The New Zealand service was very moving, and Jerry Mateparae spoke from the heart, his grandfather had served here.

An interesting end to the day was when TJ, our tour leader nearly drove us back to Istanbul while nine people has been left behind up at the service site! Luckily some passengers alerted him or he would have never noticed! He deserved the bollocking he got when the missing passengers got back!



View of the service site around from ANZAC cove. You can see the steep terrain that the men faced when they landed on the beach 99 years ago.

Dawn service


Laying of the wreath






The Nek.
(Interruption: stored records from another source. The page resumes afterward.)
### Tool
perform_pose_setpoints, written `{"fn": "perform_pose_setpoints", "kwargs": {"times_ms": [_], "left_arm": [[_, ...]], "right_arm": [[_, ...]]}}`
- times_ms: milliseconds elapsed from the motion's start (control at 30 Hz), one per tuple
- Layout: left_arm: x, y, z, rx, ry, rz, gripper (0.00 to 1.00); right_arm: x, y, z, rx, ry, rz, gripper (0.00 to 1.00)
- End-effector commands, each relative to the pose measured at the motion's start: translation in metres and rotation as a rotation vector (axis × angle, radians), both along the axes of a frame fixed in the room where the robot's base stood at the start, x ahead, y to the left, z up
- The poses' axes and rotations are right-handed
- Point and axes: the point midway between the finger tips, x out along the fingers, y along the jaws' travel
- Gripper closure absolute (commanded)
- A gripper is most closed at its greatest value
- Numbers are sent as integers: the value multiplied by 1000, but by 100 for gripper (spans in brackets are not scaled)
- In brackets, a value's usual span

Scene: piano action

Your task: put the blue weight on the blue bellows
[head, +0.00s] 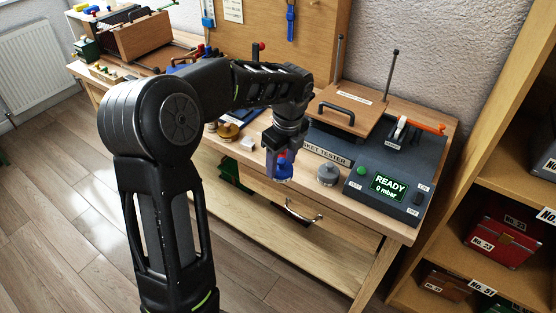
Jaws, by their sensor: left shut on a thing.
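My left gripper (281,160) points down over the front edge of the workbench, left of the tester. It is shut on a small blue piece, which looks like the blue weight (284,173). The fingers partly cover it, and I cannot tell if it touches the bench top. Some blue parts (184,61) show at the back of the bench, partly behind my left arm. I cannot tell whether they are the blue bellows. My right gripper is not in view.
A grey weight (328,174) stands right of my left gripper. A brass weight (228,131) and a white block (247,144) are to its left. The tester (408,172) with its READY screen fills the bench's right end. A shelf (497,186) stands at the far right.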

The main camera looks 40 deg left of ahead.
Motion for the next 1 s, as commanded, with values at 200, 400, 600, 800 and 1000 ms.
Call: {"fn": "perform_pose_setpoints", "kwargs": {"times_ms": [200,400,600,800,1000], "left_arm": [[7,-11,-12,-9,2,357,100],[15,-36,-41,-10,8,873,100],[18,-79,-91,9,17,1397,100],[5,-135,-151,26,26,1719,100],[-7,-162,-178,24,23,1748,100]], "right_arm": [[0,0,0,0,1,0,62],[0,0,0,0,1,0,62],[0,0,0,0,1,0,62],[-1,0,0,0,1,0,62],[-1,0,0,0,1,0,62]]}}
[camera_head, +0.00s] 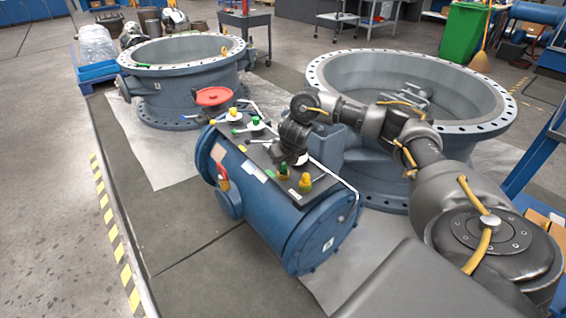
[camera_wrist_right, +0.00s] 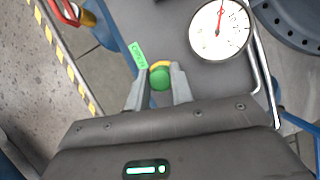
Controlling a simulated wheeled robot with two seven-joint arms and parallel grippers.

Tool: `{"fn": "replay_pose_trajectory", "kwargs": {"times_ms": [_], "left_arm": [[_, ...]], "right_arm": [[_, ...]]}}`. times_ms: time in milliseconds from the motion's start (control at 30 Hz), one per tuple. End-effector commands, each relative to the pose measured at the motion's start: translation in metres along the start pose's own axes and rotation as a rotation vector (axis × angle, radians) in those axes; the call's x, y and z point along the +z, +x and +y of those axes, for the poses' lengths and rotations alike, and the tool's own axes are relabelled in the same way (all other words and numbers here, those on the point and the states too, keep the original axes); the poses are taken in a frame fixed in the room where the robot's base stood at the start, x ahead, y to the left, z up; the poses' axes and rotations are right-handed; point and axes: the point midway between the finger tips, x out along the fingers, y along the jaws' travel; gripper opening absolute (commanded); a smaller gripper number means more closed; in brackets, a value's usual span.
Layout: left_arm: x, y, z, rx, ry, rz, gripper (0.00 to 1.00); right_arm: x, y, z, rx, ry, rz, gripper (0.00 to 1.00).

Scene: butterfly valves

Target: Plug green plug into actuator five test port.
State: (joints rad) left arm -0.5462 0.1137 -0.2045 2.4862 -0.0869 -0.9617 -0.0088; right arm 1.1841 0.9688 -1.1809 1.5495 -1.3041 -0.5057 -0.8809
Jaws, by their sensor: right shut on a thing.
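My right gripper (camera_head: 291,159) is low over the dark top plate of a blue actuator (camera_head: 262,205). In the right wrist view, the two grey fingers of that gripper (camera_wrist_right: 158,90) are shut on the round green plug (camera_wrist_right: 160,80). A yellow rim shows just beyond the plug; whether plug and rim are joined or apart I cannot tell. A green label tag (camera_wrist_right: 138,55) with writing too small to read lies beside it. In the head view, small green-and-yellow fittings (camera_head: 305,183) stand on the plate by the gripper. My left gripper is not in view.
A white dial gauge (camera_wrist_right: 219,30) with a red needle is near the plug. A silver rail (camera_head: 335,172) runs along the plate's edge. Large flanged valve bodies (camera_head: 185,50) stand behind. The floor at left is clear.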

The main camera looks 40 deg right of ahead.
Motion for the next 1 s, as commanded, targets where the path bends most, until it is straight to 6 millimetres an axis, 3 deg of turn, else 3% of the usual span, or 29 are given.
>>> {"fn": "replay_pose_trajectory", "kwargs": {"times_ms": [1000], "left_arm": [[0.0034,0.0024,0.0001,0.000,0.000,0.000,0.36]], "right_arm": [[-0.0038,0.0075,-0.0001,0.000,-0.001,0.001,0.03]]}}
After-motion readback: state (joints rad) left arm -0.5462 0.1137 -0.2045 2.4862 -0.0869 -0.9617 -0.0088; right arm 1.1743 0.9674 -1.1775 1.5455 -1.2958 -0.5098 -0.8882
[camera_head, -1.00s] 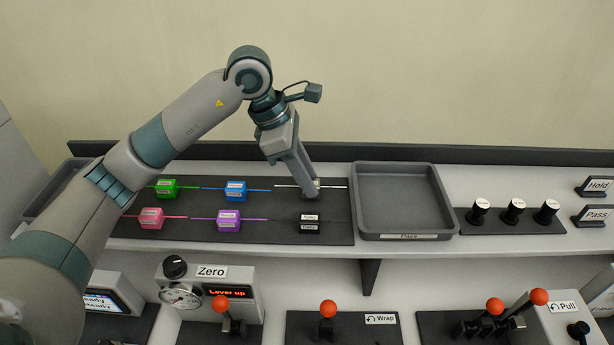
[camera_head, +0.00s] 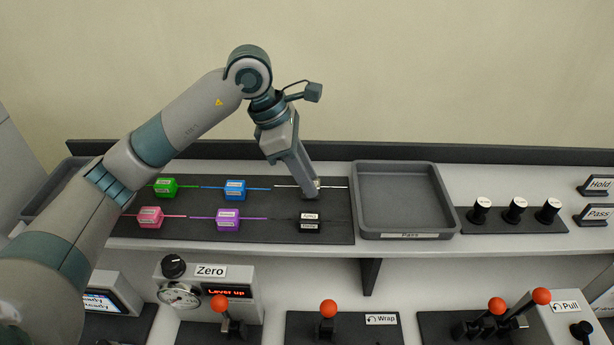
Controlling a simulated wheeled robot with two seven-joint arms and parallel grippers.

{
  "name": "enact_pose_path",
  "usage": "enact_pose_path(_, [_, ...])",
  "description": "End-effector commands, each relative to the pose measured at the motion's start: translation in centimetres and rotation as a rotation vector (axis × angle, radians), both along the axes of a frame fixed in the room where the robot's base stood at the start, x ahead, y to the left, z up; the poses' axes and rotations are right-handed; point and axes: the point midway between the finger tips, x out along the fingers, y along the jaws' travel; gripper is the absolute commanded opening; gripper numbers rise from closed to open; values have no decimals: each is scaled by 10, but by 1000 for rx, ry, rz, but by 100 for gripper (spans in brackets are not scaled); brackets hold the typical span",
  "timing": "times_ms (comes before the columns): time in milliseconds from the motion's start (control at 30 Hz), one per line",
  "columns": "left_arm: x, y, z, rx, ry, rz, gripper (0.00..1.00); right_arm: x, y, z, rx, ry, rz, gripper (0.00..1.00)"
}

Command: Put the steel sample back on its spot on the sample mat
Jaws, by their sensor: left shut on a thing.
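My left gripper (camera_head: 312,194) reaches down over the mat's back right spot and is shut on the steel sample. My right gripper is not in view.
A black block (camera_head: 309,222) sits just in front of the gripper, a blue block (camera_head: 235,189) to its left. Green (camera_head: 166,187), pink (camera_head: 150,217) and purple (camera_head: 228,219) blocks stand further left. The empty grey Pass tray (camera_head: 400,235) is close on the right.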

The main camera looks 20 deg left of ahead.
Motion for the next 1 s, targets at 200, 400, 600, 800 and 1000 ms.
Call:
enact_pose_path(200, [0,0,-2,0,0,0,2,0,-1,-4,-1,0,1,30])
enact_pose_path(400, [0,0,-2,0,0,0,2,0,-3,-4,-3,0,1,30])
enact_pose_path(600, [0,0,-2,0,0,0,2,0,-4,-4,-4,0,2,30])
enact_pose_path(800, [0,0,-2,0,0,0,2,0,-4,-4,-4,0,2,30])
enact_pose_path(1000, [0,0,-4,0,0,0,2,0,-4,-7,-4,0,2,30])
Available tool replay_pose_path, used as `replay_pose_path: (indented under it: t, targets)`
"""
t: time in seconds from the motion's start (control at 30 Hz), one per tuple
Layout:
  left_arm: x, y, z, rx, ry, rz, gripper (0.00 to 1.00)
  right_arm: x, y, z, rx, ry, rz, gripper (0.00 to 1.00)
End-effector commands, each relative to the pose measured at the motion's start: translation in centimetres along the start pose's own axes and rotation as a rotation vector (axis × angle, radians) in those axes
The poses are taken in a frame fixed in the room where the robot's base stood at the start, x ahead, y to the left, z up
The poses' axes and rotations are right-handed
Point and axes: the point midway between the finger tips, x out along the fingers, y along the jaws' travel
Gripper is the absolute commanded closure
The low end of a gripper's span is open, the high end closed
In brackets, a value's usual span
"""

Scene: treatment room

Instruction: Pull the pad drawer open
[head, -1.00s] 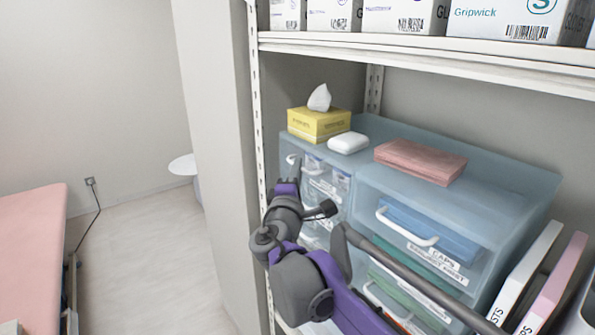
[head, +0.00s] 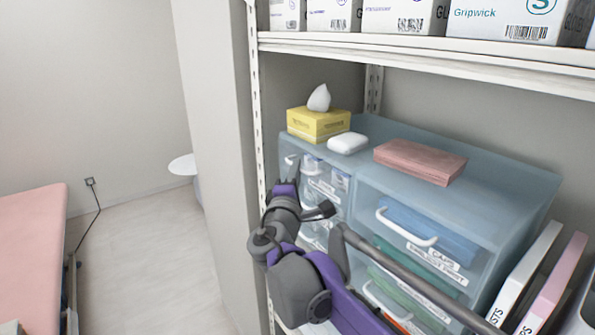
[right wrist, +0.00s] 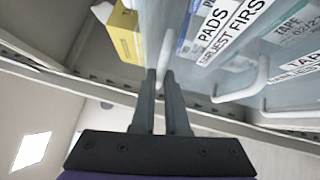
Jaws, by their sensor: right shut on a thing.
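The pad drawer (right wrist: 190,50) is a small clear drawer at the upper left of the translucent blue drawer unit. Its white label, reading PADS, shows in the right wrist view. Its white handle (right wrist: 165,52) runs to the fingertips of my right gripper (right wrist: 163,76), which is shut on it. In the head view the right gripper (head: 294,168) is at the upper left front of the unit, and my wrist hides part of the small drawers. I cannot tell whether the drawer stands slightly out. My left gripper is not in view.
A yellow tissue box (head: 318,124), a white packet (head: 348,143) and folded pink cloths (head: 420,161) lie on the unit. The caps drawer (head: 440,228) is to the right. A shelf post (head: 257,150) stands close left. Open floor (head: 150,250) lies beyond.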

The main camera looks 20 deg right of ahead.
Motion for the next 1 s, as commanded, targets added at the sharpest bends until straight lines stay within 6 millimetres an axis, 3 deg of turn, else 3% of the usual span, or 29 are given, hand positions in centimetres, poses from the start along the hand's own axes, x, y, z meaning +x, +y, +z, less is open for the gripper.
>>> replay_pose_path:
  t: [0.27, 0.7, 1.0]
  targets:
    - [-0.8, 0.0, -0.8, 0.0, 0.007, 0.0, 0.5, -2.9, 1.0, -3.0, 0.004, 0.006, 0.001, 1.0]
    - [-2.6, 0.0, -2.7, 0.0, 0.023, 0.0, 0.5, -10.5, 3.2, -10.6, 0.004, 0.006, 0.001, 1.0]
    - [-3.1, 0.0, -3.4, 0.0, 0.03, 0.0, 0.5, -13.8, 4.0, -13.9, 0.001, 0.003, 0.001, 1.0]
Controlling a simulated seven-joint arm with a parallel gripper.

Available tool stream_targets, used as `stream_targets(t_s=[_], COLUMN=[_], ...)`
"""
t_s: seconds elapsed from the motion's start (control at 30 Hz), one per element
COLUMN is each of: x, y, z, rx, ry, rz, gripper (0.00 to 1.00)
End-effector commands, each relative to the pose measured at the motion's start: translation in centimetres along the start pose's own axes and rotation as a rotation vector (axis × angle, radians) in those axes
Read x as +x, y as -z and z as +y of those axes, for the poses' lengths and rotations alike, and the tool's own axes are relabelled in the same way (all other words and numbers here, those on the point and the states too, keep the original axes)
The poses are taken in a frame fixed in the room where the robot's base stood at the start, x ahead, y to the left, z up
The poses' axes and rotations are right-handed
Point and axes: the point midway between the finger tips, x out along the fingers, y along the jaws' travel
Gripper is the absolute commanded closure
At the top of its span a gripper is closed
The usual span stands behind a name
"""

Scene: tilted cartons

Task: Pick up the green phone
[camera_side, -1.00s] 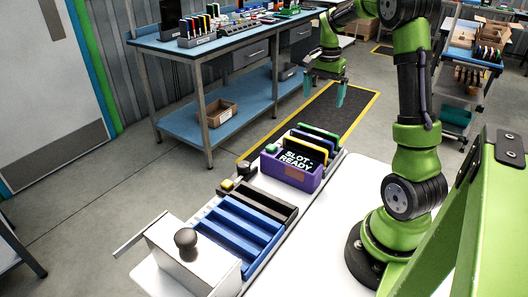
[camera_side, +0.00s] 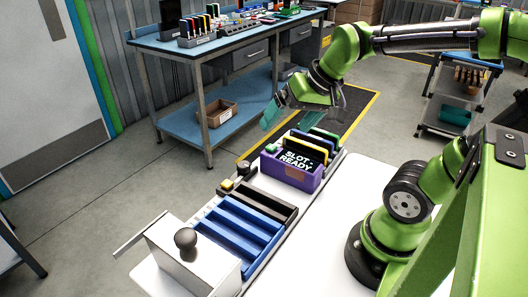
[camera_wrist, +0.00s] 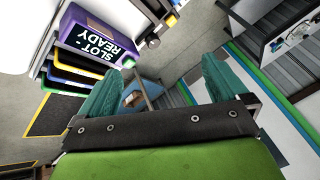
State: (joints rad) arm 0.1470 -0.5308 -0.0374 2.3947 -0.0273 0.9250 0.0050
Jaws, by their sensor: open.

Site of a very bloody battle on a narrow stretch of land where many Australians and some kiwis died. My basic understanding is that they were forced to attack in waves, the first and second waves of men getting slaughtered, and the third wave knowing what they were walking into, but ordered to proceed anyway. The Turkish even came forward and asked to please stop the slaughter, but the people in charge wanted to finish the assault and sent the fourth wave of men to their deaths. What a waste.

Remnants of trenches

Turkish boy scouts
The New Zealand ceremony






After an exhausting couple of days (both emotionally and lack of sleep), we headed back to Istanbul to explore the new side of the city before flying home.
The main street off Taksim Square

Galata Tower

The Basilica Cistern - a huge underground water chamber built in the 6th century.
The Medusa head inside the Basilica Cistern


Tulip gardens at Topkapi Palace




Fishing off the bridge over the Bosphorus


So many people! Madness!!

Roasted chestnuts. 
Our next trip is to the Netherlands in June, so until then, take care!